While the fury over child porn on the net appears to be losing steam after the defeat of the Communications Decency Act in June, there's a a growing new cyber-backlash against terrorists.
At a meeting in Paris last month, just before the downing of TWA flight 800 and the bombing in Atlanta, Group of Seven (G7) foreign ministers and security ministers struck an agreement to target terrorists using the internet.
The pact calls for international controls on the net to cut off access to sites containing "dangerous" information, restrict electronic speech by unpopular political organizations, and allow governments to decode privately encrypted communications.
The Paris meeting ended with a commitment to have reports ready by the end of the year on ways of instituting such restrictions.
Cyber rights activists, still weary from their battle against the communications decency act, are once again revving up for response. The ACLU, Human Rights Watch, Reporters Sans Frontieres, the Electronic Frontier Foundation, and even Wired magazine have forged a coalition called the Global Internet Liberty Campaign to oppose this latest regulatory move, which members call a threat to the privacy rights of net users. David Jones, director of Electronic Frontier Canada (EFC), another coalition member, contends that, "there's little substance behind the G7 declarations in terms of concrete measures to clamp down on net-related terrorist activities."

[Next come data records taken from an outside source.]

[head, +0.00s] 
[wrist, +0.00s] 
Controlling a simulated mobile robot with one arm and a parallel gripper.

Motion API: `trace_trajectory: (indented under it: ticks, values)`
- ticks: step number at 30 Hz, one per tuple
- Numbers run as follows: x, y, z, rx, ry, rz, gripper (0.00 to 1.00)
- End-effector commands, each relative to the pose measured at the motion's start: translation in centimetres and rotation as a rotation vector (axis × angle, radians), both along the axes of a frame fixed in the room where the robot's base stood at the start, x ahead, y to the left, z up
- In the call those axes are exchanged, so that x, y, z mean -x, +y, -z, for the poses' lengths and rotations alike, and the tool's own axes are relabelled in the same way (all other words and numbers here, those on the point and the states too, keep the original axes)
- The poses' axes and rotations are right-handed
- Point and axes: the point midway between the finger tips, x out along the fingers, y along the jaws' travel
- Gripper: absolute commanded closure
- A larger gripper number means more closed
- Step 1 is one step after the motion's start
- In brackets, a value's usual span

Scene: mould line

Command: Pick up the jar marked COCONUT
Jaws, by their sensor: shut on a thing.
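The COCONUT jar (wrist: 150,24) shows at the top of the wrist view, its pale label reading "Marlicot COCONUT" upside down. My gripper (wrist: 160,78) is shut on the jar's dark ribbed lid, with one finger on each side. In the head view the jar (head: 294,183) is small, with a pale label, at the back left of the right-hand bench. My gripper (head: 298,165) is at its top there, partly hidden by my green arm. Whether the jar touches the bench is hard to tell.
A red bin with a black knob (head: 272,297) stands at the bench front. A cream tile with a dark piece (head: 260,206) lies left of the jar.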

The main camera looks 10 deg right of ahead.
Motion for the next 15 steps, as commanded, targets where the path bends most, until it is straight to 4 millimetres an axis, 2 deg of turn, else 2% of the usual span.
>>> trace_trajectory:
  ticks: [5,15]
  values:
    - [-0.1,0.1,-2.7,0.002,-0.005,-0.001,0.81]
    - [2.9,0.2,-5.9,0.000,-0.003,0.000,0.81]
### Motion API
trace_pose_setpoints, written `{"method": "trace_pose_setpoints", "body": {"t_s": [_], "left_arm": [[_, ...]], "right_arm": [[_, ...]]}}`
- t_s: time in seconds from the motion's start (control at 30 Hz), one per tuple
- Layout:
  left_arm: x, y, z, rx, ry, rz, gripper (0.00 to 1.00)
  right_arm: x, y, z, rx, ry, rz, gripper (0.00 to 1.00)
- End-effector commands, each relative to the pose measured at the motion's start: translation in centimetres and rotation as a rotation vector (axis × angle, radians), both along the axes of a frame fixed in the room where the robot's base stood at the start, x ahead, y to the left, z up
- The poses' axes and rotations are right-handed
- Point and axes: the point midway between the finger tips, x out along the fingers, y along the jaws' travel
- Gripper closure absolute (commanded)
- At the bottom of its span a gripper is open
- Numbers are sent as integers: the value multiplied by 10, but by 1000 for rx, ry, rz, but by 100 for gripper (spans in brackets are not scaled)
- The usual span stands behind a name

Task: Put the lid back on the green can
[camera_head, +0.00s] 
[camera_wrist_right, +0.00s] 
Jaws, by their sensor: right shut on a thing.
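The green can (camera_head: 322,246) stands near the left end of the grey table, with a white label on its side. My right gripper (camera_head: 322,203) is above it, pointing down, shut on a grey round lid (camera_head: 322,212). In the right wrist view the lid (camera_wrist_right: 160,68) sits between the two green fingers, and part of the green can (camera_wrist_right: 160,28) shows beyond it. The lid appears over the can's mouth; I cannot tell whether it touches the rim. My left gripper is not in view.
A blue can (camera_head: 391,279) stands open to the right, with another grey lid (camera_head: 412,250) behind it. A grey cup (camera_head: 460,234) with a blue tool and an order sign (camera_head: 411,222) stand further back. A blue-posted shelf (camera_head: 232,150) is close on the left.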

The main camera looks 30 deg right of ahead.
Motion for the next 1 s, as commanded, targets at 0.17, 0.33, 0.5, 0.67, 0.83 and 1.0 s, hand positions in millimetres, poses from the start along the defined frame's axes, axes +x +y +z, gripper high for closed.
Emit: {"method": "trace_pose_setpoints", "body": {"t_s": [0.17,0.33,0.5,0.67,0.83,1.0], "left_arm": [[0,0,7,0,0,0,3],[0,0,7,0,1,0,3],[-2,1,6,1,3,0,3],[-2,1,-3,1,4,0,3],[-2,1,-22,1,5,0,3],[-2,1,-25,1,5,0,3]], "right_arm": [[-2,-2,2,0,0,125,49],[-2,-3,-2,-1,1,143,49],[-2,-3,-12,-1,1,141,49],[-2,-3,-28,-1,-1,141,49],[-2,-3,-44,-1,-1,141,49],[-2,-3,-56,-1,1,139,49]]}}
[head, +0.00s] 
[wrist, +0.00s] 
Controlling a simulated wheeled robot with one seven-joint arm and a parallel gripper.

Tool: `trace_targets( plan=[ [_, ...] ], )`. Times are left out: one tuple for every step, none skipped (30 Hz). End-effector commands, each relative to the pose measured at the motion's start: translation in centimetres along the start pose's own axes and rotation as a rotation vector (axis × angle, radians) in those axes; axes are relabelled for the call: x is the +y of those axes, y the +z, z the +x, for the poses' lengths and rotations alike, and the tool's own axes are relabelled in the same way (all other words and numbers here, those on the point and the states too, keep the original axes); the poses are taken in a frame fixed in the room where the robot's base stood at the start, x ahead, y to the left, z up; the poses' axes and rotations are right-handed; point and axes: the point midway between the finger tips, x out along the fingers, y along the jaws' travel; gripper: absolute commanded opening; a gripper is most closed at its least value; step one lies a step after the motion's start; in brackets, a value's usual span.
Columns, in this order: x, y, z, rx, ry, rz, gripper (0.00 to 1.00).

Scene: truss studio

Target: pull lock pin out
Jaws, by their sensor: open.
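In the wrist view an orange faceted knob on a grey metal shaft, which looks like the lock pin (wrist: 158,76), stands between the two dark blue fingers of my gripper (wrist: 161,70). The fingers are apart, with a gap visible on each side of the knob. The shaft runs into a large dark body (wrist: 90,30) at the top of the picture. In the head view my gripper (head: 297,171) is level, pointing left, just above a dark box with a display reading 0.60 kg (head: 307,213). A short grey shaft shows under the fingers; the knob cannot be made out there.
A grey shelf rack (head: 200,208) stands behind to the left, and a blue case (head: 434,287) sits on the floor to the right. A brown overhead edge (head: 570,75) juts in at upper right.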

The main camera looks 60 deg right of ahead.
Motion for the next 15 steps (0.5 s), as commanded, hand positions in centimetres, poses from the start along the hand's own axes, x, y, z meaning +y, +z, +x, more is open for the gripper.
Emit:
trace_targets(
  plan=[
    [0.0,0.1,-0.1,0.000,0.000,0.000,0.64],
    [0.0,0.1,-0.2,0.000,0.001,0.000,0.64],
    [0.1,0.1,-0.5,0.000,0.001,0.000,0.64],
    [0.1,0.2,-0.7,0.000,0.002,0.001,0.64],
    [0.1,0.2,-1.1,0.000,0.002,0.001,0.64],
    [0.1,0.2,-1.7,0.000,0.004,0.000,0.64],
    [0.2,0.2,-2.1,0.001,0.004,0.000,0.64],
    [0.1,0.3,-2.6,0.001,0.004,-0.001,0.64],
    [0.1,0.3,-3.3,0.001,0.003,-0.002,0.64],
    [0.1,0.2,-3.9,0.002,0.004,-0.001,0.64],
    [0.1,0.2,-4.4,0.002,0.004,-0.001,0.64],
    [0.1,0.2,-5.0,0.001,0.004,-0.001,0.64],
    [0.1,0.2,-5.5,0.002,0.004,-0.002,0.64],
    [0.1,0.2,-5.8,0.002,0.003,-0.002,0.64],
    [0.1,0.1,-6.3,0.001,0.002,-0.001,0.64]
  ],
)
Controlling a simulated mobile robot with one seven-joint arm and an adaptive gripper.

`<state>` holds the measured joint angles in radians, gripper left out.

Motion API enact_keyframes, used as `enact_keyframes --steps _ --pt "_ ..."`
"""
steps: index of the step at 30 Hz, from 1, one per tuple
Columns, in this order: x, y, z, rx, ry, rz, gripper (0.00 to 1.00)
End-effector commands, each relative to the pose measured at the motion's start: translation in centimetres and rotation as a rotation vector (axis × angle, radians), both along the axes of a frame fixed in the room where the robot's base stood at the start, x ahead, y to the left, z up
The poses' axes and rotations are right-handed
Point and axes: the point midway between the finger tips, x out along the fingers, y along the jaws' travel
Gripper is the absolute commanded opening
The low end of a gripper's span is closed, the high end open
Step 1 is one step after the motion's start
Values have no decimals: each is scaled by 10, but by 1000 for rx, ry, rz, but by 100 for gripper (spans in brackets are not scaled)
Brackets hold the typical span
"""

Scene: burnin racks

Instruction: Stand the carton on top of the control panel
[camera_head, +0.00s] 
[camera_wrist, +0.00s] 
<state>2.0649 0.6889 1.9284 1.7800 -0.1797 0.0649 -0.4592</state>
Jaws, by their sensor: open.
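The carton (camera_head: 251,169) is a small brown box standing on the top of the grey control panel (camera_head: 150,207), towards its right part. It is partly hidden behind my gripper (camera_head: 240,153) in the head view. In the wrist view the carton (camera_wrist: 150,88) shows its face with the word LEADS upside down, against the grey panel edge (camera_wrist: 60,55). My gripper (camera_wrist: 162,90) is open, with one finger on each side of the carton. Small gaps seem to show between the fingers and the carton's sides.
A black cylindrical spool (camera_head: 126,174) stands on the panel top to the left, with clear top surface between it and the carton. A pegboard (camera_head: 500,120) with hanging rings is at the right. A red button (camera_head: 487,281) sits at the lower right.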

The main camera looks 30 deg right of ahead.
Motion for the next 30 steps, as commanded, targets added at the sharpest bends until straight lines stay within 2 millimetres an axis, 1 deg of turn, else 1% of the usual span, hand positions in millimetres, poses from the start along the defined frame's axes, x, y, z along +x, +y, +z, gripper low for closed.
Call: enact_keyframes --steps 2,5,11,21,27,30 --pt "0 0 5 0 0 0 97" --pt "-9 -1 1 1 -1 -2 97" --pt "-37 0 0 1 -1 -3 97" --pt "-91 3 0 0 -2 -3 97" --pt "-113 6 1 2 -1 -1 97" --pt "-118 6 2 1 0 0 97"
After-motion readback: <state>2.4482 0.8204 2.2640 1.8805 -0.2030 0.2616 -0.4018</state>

Indeed, the way coalition members see it, current anti-terrorist hysteria is providing a convenient excuse for politicians, long anxious to reign in net freedoms, to make bold moves. This is occuring despite the fact that there's no real evidence that the bombings had any connection with cyberspace at all.
Many press accounts fume about bomb-making information available online, without mentioning that the "offensive" material being targeted is no different from identical material easily obtained in public libraries, college libraries and bookstores. A case in point is the World's Biggest Bookstore, which stocks the Anarchist Cookbook, a virtual how-to guide to subversive activity, also available online.
Canada's foreign affairs minister, Lloyd Axworthy, who helped to draw up the Paris agreement, cited the fact that his his 11-year-old son showed him how to access extremist literature from the World Wide Web. Axworthy's spokesperson, Catherine Lappe, says the pact is "not an issue of trying to censor people".
"If you look at the communique, it says very clearly that all this would have to be in compliance with national laws, so the issues of privacy would be of utmost importance."
Cyber-rights advocates charge that by pushing for speedy passage of new laws, legislators and agency officials are effectively excluding any kind of meaningful input from the public about the process and substance of these regulations.
Still, although the G-7 communique acknowledged the need to respect "fundamental freedoms and the rule of law", civil liberties activists warn that certain provisions could lead to a dramatic expansion of law enforcement authority. Despite the G-7 proposal's vague language, it seems to support Washington's plans to require what's called "key escrowed" encryption, in which codes for deciphering encrypted (coded) messages could be accessed by law enforcement agencies.
At a press briefing, U.S. Attorney General Janet Reno said Washington convinced the other G7 members "to develop means of lawful government access to and decoding of scrambled or coded communication transmitted by terrorists."
The fact is, the only way to be able to read messages sent by terrorists is to have some way of reading messages sent by anyone. Online activists like Jones say G7 officials are demanding that the privacy of everyone's communications needs to be compromised to protect the world from terrorism.
It's unlikely, however, that any real terrorist would use an open network when secure, uncrackable alternatives are freely available. In essence, it's argued the G7 are demanding that all net users compromise the privacy of their communications, for little or no benefit.
Jones, for his part, finds it curious that Canada's Axworthy is coming on so strong. "We don't have a lot of terrorism in Canada - in the past several decades, you can count on one hand terrorist incidents involving Canada or Canadians."